Goal of the exercise: In the entries that follow, find the word "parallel" and report each line it is on.

## Start Information given

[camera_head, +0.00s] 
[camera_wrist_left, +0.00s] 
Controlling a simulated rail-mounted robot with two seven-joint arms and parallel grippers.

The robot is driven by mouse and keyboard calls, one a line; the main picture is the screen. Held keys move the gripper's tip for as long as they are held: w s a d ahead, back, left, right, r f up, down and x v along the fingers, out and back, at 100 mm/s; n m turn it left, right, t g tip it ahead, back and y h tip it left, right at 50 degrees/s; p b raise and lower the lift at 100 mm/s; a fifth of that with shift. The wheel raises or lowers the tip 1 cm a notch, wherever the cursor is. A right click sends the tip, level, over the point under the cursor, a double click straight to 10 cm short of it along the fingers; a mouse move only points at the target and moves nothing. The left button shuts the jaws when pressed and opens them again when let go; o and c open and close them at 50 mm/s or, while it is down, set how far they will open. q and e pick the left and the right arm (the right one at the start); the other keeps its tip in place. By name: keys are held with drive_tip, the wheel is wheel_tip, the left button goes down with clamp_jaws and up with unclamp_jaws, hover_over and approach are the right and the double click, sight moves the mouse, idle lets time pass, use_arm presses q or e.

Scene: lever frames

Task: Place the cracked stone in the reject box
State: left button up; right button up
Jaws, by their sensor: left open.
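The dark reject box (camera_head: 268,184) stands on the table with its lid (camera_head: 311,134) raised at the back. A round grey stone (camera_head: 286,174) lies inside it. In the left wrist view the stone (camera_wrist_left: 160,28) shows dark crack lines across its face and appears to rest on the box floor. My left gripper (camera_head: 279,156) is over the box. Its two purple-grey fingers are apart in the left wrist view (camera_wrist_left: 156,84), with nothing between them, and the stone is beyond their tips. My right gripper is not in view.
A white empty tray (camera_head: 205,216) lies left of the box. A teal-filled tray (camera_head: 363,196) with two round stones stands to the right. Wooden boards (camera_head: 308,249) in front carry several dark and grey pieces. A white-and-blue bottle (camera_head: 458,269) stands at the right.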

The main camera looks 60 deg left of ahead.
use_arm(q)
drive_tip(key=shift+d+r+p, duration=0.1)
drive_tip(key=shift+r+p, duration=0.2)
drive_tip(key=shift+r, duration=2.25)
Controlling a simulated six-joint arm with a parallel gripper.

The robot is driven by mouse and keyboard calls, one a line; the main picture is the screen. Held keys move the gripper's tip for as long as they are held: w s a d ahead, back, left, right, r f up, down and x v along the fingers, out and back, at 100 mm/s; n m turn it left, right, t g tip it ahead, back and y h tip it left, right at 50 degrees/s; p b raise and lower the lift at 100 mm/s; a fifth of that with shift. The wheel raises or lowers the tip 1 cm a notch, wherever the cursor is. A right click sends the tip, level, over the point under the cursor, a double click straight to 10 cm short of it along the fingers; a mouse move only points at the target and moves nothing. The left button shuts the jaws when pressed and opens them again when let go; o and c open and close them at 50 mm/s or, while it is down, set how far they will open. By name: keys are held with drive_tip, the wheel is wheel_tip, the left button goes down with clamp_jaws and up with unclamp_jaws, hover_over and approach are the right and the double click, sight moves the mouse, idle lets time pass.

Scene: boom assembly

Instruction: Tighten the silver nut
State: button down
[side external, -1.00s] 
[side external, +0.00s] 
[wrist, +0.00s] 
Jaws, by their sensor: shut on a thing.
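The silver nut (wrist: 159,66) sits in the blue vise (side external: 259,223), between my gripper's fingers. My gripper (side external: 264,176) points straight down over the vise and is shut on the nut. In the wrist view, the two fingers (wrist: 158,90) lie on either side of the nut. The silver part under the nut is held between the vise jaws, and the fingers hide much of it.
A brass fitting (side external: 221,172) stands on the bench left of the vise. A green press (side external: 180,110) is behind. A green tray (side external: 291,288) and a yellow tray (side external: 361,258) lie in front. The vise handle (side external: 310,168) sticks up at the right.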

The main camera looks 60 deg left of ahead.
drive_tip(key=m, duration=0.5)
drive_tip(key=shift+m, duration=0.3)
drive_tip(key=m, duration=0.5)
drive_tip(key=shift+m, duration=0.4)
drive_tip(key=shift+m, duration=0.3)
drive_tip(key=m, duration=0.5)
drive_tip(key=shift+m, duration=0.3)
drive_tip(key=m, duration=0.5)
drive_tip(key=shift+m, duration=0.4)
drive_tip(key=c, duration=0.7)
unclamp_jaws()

## End Information given

Completed task:
Controlling a simulated rail-mounted robot with two seven-joint arms and parallel grippers.
Controlling a simulated six-joint arm with a parallel gripper.

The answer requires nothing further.